Start of Dataset extract
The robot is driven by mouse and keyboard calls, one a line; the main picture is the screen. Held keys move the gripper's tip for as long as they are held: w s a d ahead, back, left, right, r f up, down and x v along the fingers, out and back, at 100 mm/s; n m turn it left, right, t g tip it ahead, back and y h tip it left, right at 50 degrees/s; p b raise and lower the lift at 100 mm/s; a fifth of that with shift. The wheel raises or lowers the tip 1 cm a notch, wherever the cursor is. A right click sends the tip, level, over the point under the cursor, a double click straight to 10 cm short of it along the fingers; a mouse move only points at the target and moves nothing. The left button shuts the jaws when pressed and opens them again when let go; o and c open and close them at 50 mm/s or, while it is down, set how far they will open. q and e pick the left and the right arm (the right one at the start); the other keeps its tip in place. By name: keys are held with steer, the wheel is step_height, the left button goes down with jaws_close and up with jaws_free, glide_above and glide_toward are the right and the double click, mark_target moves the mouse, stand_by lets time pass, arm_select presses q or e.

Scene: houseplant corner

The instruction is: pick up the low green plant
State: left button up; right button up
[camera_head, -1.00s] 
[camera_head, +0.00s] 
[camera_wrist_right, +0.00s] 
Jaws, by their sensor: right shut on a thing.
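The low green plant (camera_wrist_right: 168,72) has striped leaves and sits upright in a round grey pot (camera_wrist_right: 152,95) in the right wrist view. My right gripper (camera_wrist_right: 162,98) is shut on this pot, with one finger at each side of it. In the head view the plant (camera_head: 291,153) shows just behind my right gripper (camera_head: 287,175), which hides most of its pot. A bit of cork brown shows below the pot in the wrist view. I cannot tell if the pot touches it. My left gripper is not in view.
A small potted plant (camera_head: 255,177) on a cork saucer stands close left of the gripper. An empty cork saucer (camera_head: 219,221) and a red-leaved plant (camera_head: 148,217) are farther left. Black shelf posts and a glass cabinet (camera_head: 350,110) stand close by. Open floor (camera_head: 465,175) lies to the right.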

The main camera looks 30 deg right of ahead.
End of Dataset extract
◆ **Exercise objective**:
Output the data above exactly, please, line for line.

◆ **Exercise output**:
The robot is driven by mouse and keyboard calls, one a line; the main picture is the screen. Held keys move the gripper's tip for as long as they are held: w s a d ahead, back, left, right, r f up, down and x v along the fingers, out and back, at 100 mm/s; n m turn it left, right, t g tip it ahead, back and y h tip it left, right at 50 degrees/s; p b raise and lower the lift at 100 mm/s; a fifth of that with shift. The wheel raises or lowers the tip 1 cm a notch, wherever the cursor is. A right click sends the tip, level, over the point under the cursor, a double click straight to 10 cm short of it along the fingers; a mouse move only points at the target and moves nothing. The left button shuts the jaws when pressed and opens them again when let go; o and c open and close them at 50 mm/s or, while it is down, set how far they will open. q and e pick the left and the right arm (the right one at the start); the other keeps its tip in place. By name: keys are held with steer, the wheel is step_height, the left button goes down with jaws_close and up with jaws_free, glide_above and glide_toward are the right and the double click, mark_target moves the mouse, stand_by lets time pass, arm_select presses q or e.

Scene: houseplant corner

The instruction is: pick up the low green plant
State: left button up; right button up
[camera_head, -1.00s] 
[camera_head, +0.00s] 
[camera_wrist_right, +0.00s] 
Jaws, by their sensor: right shut on a thing.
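The low green plant (camera_wrist_right: 168,72) has striped leaves and sits upright in a round grey pot (camera_wrist_right: 152,95) in the right wrist view. My right gripper (camera_wrist_right: 162,98) is shut on this pot, with one finger at each side of it. In the head view the plant (camera_head: 291,153) shows just behind my right gripper (camera_head: 287,175), which hides most of its pot. A bit of cork brown shows below the pot in the wrist view. I cannot tell if the pot touches it. My left gripper is not in view.
A small potted plant (camera_head: 255,177) on a cork saucer stands close left of the gripper. An empty cork saucer (camera_head: 219,221) and a red-leaved plant (camera_head: 148,217) are farther left. Black shelf posts and a glass cabinet (camera_head: 350,110) stand close by. Open floor (camera_head: 465,175) lies to the right.

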The main camera looks 30 deg right of ahead.

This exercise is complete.